Robert J Sawyer has captured my attention a few years ago with the books of the Neanderthal Parallax trilogy. Hominids (2002), Humans (2003), and Hybrids (2003). Sawyer´s forte, as we can attest from this trilogy, is the human factor - how humans (and, in the case of the Neanderthal Parallax, the neanderthals, which are simply the humans of an alternate earh) cope with change - not only in a technological level, as in the works of Asimov and Clarke, but in a more intimate level. The dillema of scientist Mary Vaughan, who is raped just in the beginning of Hominids and suffer in silence until she meets and, after a while, begins to trust her neanderthal colleague Ponter Boddit - with whom she eventually falls in love, and also perceives she also must change her entires point of view if she wants to know better not only the alternate race but her possible soon-to-be lover. More than a didactic story, The Neanderthal Parallax is a lesson in tolerance, respect, and love for humankind, whatever the forms it takes along the borders between alternate earths.

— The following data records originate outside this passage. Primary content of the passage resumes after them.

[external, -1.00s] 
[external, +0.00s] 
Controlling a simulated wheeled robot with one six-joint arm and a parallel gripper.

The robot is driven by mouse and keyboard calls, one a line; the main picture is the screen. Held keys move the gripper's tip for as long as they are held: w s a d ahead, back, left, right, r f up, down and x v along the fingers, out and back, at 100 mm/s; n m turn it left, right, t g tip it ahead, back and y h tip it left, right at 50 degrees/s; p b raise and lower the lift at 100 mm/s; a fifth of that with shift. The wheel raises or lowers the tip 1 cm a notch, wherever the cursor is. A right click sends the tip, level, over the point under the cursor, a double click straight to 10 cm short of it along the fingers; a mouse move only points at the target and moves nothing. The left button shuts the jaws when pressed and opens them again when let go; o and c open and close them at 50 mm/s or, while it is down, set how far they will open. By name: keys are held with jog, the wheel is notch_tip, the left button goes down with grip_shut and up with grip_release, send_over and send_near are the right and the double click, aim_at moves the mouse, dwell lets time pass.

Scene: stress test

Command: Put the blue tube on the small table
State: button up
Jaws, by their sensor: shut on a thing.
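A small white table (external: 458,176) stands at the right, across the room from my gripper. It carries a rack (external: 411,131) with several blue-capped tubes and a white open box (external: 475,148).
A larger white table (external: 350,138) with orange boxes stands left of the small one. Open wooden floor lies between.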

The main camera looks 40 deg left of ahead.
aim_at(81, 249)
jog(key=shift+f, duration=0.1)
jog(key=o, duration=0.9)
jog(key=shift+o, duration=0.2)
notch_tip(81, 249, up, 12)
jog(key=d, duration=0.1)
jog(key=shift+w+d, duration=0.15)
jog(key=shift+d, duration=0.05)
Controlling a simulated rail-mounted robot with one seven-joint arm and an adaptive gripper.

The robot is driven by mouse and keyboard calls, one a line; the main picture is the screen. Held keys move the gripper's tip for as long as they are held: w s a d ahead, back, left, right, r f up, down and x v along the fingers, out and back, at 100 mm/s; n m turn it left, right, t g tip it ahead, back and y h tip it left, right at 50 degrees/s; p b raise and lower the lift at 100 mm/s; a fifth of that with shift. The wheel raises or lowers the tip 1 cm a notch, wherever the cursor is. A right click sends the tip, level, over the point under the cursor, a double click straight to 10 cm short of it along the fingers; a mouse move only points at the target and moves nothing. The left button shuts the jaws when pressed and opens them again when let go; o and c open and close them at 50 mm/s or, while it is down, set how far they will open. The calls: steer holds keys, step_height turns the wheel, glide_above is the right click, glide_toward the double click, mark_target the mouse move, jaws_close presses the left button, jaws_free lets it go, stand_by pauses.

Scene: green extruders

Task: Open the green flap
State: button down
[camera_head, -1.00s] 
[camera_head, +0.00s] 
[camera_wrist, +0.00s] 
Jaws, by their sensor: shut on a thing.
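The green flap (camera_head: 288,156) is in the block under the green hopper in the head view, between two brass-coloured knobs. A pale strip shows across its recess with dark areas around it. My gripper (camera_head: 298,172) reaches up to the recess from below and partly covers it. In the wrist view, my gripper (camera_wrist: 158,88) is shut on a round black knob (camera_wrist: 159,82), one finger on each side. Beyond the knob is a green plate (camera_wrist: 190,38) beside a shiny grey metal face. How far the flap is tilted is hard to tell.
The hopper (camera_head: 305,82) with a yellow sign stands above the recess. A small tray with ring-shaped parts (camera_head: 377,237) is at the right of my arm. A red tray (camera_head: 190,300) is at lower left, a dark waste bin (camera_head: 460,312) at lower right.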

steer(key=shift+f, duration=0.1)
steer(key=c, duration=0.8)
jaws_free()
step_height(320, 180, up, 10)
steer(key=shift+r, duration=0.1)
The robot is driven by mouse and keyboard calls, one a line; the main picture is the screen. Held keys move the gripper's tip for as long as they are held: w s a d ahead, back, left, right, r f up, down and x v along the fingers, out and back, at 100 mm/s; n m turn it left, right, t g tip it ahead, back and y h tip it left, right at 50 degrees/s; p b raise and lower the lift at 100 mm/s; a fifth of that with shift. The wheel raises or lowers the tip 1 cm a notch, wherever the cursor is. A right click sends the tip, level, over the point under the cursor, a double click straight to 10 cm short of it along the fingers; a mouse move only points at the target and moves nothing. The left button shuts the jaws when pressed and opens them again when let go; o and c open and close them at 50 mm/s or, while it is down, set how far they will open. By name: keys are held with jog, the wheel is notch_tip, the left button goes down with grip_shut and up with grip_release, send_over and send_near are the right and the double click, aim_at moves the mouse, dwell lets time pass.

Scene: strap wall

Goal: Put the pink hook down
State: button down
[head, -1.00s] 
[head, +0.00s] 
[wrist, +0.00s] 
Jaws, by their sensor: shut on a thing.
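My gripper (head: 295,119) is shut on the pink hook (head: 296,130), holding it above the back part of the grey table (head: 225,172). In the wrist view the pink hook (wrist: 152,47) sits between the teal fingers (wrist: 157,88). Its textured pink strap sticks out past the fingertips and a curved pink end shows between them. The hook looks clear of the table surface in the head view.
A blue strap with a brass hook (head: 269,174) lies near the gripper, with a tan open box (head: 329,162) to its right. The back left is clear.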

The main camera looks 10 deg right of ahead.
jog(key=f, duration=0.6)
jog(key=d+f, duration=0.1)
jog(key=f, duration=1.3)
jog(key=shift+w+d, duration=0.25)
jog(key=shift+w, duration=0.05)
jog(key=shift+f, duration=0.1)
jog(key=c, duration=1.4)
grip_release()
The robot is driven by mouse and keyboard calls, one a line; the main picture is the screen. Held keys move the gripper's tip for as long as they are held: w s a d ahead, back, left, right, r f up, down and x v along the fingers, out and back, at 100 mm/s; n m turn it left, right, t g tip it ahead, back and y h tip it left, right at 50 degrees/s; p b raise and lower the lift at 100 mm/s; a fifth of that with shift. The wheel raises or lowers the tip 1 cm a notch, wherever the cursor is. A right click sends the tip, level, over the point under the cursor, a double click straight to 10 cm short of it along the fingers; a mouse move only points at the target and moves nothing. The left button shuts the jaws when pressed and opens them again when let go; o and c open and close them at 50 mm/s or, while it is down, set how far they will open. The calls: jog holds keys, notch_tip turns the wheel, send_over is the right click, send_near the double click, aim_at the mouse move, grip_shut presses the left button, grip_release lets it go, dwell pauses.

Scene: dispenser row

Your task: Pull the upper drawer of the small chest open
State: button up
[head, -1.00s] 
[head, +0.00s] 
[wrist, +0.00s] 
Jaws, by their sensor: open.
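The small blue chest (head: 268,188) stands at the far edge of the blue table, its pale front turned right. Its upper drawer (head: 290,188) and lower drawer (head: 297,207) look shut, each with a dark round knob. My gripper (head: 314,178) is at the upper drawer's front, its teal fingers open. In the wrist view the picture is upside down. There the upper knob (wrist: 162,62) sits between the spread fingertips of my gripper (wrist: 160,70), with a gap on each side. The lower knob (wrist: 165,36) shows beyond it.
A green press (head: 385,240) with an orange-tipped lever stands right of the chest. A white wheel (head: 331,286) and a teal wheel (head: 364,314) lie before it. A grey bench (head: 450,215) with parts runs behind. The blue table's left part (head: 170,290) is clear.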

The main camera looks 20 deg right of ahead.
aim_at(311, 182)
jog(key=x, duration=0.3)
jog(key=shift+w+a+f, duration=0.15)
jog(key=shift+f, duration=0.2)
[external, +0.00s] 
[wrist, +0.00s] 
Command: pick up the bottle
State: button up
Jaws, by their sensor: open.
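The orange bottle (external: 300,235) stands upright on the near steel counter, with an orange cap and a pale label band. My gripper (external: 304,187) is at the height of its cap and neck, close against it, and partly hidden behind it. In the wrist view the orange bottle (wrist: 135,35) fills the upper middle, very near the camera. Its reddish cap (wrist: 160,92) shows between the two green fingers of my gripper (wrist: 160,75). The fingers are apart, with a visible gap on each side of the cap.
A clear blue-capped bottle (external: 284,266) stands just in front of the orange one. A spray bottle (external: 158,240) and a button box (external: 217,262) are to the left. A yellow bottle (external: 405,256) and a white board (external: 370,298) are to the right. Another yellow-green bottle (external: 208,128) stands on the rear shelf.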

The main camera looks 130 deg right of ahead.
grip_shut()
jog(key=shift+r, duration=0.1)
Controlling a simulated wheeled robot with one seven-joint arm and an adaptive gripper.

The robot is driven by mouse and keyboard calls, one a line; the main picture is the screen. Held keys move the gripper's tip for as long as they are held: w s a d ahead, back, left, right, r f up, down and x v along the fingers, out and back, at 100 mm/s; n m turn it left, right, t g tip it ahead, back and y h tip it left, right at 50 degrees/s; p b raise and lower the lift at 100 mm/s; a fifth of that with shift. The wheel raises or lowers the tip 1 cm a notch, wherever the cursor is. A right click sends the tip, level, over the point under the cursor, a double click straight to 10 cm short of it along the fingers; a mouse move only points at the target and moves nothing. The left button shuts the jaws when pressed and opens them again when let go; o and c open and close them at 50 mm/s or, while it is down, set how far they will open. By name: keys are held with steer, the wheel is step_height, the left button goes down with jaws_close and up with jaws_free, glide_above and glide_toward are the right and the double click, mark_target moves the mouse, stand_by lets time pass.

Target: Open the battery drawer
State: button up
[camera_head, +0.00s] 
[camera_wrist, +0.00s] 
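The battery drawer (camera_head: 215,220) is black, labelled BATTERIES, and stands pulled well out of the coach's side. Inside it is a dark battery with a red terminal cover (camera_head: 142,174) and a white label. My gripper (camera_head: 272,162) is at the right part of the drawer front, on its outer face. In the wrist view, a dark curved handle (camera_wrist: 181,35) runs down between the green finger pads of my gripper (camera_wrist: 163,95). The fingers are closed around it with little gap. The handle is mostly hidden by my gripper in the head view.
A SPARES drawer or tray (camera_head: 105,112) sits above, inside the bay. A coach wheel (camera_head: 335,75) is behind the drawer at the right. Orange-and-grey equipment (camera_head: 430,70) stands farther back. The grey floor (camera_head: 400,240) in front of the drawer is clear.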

The human factor is also the keyword in Rollback. In 2048, an octogenarian couple, Sarah and Don Halifax, contemplates the end of their days upon the earth with relative ease - until a groundbreaking discovery alter their lives more than they could ever expect.
The now retired Sarah Halifax had formerly worked as an astronomer, and, in 2009, she was the only one able to translate the first alen message SETI received from space - a message coming from the Sigma Draconis system, distant 18,8 lightyears from Earth. She helps sending an answer to them - and the alien feedback arrives just in time for the couple´s 60th anniversary.
She is already too old to work again, and feeling every one of her years in her entire body, as much as her husband Don; but, to her amazement, she receives an outrageous but very tempting proposition from a tycoon who´s funding SETI those days - to undergo a rejuvenation process so she can have all the necessary time to translate the second message and even receive a third on, if need be.
The rejuvenation process - ou rollback, as it is called those days - is intitally offered just to Sarah, but she refuses to have it done without her husband. Much to the annoyance of the tycoon, he agrees.
And then everything goes wrong.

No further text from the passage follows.